“Manifesto” is the first feature-length film by the artist and filmmaker Rosefeldt, who is known for his elaborate film installations. He has adapted his multi-screen artwork of 13 films into one feature film.
The film combines artist manifestos from the early 20th to the start of the 21st century, including texts from Futurists and Dadaists to Pop Art and Fluxus, and from filmmakers like Lars von Trier and Jim Jarmusch. They are re-interpreted as “performative monologues” by Blanchett, who embodies 13 different roles, among them a choreographer, an elementary school teacher, a funeral speaker, a factory worker, a stockbroker, and a homeless person.

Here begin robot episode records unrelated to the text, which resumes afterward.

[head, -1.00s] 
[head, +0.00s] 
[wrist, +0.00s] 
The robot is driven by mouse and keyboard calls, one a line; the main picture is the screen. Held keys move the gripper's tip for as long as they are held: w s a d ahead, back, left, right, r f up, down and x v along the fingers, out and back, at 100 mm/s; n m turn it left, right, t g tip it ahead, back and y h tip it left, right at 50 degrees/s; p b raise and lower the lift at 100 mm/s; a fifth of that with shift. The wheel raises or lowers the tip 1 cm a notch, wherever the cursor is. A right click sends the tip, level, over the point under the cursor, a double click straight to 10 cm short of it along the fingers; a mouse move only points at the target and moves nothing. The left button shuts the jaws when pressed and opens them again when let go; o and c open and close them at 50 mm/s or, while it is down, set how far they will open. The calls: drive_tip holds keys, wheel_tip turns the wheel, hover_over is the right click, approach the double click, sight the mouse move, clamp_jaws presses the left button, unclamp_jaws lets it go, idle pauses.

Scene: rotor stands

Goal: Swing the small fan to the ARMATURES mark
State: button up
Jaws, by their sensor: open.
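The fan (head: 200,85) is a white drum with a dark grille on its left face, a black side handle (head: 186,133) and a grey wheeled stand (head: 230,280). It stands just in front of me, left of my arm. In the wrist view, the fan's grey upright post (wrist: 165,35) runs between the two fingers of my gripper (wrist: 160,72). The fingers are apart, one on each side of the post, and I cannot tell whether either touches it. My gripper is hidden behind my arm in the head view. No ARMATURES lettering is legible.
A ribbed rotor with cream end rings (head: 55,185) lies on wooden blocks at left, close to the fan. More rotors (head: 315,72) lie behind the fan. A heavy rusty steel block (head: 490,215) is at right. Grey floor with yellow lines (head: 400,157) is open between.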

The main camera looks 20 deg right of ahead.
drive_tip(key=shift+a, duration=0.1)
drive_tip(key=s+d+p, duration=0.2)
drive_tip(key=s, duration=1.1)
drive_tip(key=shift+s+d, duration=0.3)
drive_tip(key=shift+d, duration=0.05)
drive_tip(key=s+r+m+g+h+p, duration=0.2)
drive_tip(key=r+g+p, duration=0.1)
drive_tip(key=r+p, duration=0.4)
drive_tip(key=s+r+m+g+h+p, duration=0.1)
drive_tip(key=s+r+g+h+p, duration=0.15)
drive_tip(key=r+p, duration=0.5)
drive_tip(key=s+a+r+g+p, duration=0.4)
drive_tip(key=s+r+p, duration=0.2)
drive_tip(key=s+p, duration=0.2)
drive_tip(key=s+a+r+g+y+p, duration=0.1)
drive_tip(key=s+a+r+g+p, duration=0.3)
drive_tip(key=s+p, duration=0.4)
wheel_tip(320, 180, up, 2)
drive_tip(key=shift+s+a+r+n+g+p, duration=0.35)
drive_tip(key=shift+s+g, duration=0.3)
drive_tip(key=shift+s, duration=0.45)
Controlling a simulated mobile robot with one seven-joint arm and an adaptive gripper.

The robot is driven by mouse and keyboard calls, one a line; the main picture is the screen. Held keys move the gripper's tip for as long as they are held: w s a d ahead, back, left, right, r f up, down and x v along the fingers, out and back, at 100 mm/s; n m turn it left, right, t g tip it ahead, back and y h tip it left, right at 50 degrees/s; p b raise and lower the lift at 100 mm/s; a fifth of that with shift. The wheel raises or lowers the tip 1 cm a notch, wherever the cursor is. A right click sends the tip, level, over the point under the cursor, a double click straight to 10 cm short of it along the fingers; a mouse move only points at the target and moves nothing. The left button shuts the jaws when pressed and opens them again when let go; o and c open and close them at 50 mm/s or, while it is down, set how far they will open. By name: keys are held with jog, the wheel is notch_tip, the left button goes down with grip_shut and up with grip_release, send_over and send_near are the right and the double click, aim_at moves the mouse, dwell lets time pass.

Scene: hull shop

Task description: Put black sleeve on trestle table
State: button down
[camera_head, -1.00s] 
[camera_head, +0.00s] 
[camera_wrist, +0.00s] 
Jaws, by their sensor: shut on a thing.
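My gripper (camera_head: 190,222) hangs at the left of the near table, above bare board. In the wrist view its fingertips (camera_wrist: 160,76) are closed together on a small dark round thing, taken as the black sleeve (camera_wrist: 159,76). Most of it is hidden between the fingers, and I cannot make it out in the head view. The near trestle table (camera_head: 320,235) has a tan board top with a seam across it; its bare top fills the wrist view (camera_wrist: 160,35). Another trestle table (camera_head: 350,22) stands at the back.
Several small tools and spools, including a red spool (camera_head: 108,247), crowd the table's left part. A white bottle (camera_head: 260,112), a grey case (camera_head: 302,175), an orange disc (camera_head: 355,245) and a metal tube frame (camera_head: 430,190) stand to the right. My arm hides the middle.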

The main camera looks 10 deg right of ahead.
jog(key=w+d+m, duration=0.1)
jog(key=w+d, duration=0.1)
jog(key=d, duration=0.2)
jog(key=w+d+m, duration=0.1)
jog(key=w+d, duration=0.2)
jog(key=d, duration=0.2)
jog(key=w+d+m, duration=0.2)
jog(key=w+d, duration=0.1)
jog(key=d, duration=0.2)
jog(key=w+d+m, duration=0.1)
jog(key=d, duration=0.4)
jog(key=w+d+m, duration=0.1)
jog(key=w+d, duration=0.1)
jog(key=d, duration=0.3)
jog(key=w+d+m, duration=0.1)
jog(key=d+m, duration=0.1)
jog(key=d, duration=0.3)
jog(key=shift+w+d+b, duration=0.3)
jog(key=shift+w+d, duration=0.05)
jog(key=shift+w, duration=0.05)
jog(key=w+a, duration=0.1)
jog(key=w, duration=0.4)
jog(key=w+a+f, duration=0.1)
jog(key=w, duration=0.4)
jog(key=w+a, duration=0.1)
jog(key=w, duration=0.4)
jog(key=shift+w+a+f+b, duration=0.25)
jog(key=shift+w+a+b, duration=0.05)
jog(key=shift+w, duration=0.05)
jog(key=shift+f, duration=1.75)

“The film reveals both the performative component and the political significance of these declarations, often written in youthful rage as a living call to action,” according to a statement. “[It asks whether] those passionate statements can actually be universally applicable in our contemporary society, and questions the role of the artist today.”
“I was blown away by the richness of images that Julian found for the different radical manifestos and the passionate performance of Cate Blanchett,” said Michael Weber, managing director of The Match Factory.
“Manifesto” is written, directed and produced by Rosefeldt, whose short films include “Lonely Planet” (2006) and “Asylum” (2001/2002).
As previously announced, The Match Factory has also acquired Tarik Saleh’s political thriller “The Nile Hilton Incident,” which will compete in the World Cinema Dramatic Section at Sundance.